### Problem statement
Write out the data again in full, exactly as it reads.

↓↓↓

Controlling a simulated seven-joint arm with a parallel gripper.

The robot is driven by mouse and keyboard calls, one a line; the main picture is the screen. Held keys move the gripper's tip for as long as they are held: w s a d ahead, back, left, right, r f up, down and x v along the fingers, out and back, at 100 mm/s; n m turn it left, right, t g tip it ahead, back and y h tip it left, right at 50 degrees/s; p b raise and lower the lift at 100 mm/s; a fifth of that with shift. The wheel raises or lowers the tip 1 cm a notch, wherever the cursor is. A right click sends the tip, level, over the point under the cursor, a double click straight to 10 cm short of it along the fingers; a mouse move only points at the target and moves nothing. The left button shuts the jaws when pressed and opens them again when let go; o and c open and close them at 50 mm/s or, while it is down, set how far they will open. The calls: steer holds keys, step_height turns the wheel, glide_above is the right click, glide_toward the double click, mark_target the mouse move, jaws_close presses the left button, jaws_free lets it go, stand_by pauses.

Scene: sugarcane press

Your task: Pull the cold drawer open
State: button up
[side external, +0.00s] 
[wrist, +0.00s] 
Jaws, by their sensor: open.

↑↑↑

### Exercise response
Controlling a simulated seven-joint arm with a parallel gripper.

The robot is driven by mouse and keyboard calls, one a line; the main picture is the screen. Held keys move the gripper's tip for as long as they are held: w s a d ahead, back, left, right, r f up, down and x v along the fingers, out and back, at 100 mm/s; n m turn it left, right, t g tip it ahead, back and y h tip it left, right at 50 degrees/s; p b raise and lower the lift at 100 mm/s; a fifth of that with shift. The wheel raises or lowers the tip 1 cm a notch, wherever the cursor is. A right click sends the tip, level, over the point under the cursor, a double click straight to 10 cm short of it along the fingers; a mouse move only points at the target and moves nothing. The left button shuts the jaws when pressed and opens them again when let go; o and c open and close them at 50 mm/s or, while it is down, set how far they will open. The calls: steer holds keys, step_height turns the wheel, glide_above is the right click, glide_toward the double click, mark_target the mouse move, jaws_close presses the left button, jaws_free lets it go, stand_by pauses.

Scene: sugarcane press

Your task: Pull the cold drawer open
State: button up
[side external, +0.00s] 
[wrist, +0.00s] 
Jaws, by their sensor: open.

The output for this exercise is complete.